• Dataset extract
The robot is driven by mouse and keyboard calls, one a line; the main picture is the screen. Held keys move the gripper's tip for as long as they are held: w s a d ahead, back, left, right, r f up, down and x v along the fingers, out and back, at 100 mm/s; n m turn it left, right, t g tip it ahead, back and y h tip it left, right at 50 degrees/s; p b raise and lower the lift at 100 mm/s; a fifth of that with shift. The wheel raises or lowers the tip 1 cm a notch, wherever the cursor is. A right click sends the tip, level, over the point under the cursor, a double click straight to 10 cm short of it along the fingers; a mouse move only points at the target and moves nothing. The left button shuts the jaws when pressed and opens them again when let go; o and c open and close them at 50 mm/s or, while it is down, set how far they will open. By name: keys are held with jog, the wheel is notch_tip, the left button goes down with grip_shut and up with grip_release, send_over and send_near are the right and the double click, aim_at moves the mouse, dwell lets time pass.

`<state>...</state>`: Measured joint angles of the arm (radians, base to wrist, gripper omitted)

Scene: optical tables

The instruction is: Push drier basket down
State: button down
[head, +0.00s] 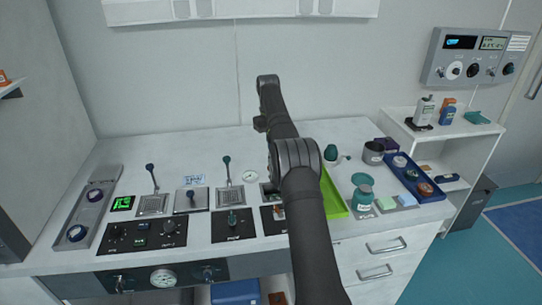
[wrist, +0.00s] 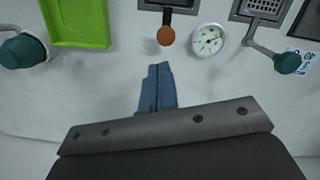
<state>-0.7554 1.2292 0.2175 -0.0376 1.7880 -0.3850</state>
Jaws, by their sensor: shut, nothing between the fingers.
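Several small lever units are set in the white worktop; no readable label tells which is the drier basket. One has a mesh basket (head: 230,197) and a lever with a teal knob (head: 226,160); this knob also shows in the wrist view (wrist: 288,63). Another mesh basket (head: 152,205) has a dark blue knob (head: 150,168). A third unit, partly hidden by my arm in the head view, has an orange-brown knob (wrist: 166,36). My gripper (wrist: 158,68) is shut and empty, its blue fingers below this knob in the wrist view, apart from the teal one.
A round gauge (wrist: 207,40) sits between the orange-brown and teal knobs. A green tray (wrist: 78,25) and a teal-topped item (wrist: 22,50) are on the left of the wrist view. Black control panels (head: 144,234) line the front. Bare worktop lies around the fingers.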

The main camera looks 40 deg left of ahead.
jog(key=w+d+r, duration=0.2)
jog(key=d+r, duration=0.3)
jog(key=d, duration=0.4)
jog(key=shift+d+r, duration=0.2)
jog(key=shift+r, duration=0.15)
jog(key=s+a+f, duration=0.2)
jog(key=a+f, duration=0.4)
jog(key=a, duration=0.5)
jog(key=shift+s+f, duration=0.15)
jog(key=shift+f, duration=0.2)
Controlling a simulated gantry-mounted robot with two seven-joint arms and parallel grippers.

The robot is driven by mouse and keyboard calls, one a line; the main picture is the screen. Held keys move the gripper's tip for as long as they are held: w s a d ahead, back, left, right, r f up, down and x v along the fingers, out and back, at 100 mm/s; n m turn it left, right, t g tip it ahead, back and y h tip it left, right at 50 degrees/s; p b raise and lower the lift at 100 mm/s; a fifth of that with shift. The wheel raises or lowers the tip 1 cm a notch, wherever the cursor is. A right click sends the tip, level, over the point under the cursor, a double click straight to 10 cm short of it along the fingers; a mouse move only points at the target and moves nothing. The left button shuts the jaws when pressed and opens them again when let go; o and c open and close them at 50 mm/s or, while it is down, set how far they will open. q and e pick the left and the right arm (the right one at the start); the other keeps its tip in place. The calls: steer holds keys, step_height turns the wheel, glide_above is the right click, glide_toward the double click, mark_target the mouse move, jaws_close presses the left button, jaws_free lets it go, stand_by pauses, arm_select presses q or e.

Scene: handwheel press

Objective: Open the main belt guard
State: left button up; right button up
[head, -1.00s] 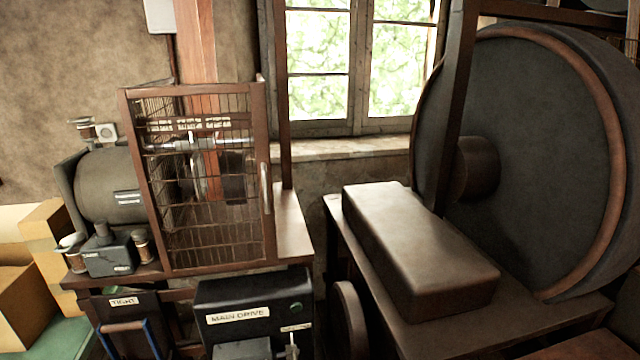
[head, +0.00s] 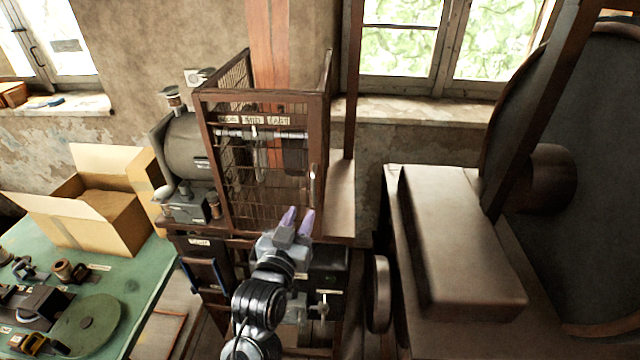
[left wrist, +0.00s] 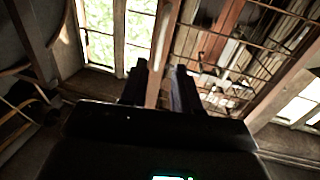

• Exercise aim
Search the entries for the word "joint", then list each line that holds it.

• Result of the task
`<state>...</state>`: Measured joint angles of the arm (radians, base to wrist, gripper omitted)
Controlling a simulated gantry-mounted robot with two seven-joint arms and parallel grippers.

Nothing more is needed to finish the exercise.